## begin Record set
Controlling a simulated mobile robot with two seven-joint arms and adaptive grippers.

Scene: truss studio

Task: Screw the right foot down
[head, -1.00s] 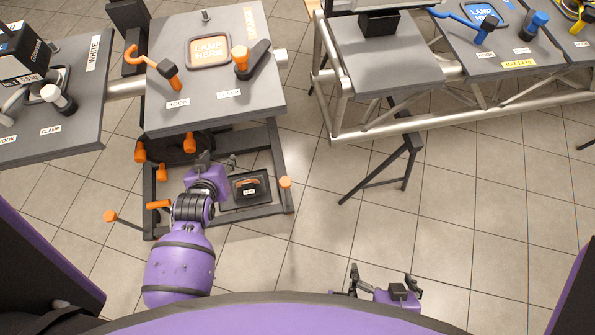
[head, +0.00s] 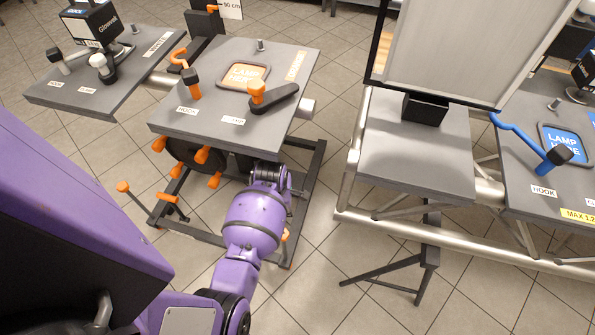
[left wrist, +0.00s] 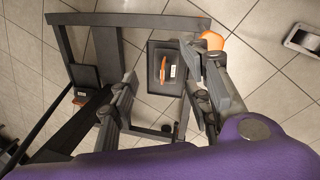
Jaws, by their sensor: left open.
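The dark floor frame (head: 318,165) of the orange station carries several orange knobs. One orange knob (head: 284,236) is at the frame's right front corner, partly covered by my left arm in the head view. In the left wrist view an orange knob (left wrist: 211,41) shows beside the right-hand finger of my left gripper (left wrist: 160,92). The gripper's fingers are wide apart, with nothing held between them. I cannot tell whether a finger touches the knob. In the head view the gripper is hidden behind my arm. My right gripper is out of view.
A black block with an orange handle (left wrist: 163,68) sits on a dark tray within the frame. The orange station's grey tabletop (head: 190,122) overhangs the frame. A silver truss (head: 400,232) with a folding leg (head: 430,250) stands right. Tiled floor between is clear.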

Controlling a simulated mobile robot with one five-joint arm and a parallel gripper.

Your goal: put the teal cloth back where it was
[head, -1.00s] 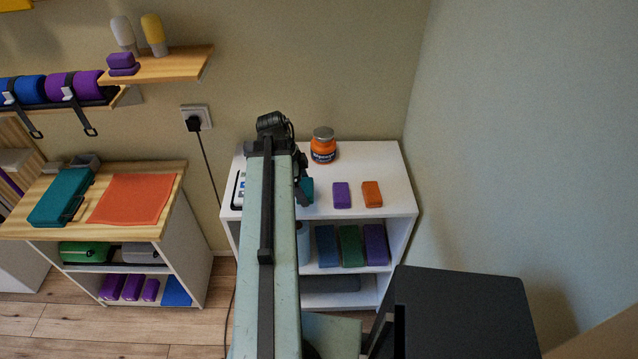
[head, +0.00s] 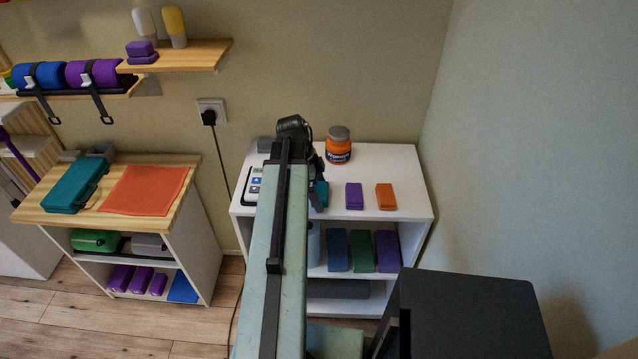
## end Record set
**What you have to do**
Retype word for word the span of lines above that begins with the line containing "Jaws, by their sensor: left open." and ends with the last line of the records; skip all pictures.

**Solution to this task**
Jaws, by their sensor: left open.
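The dark floor frame (head: 318,165) of the orange station carries several orange knobs. One orange knob (head: 284,236) is at the frame's right front corner, partly covered by my left arm in the head view. In the left wrist view an orange knob (left wrist: 211,41) shows beside the right-hand finger of my left gripper (left wrist: 160,92). The gripper's fingers are wide apart, with nothing held between them. I cannot tell whether a finger touches the knob. In the head view the gripper is hidden behind my arm. My right gripper is out of view.
A black block with an orange handle (left wrist: 163,68) sits on a dark tray within the frame. The orange station's grey tabletop (head: 190,122) overhangs the frame. A silver truss (head: 400,232) with a folding leg (head: 430,250) stands right. Tiled floor between is clear.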

Controlling a simulated mobile robot with one five-joint arm and a parallel gripper.

Your goal: put the teal cloth back where it was
[head, -1.00s] 
[head, +0.00s] 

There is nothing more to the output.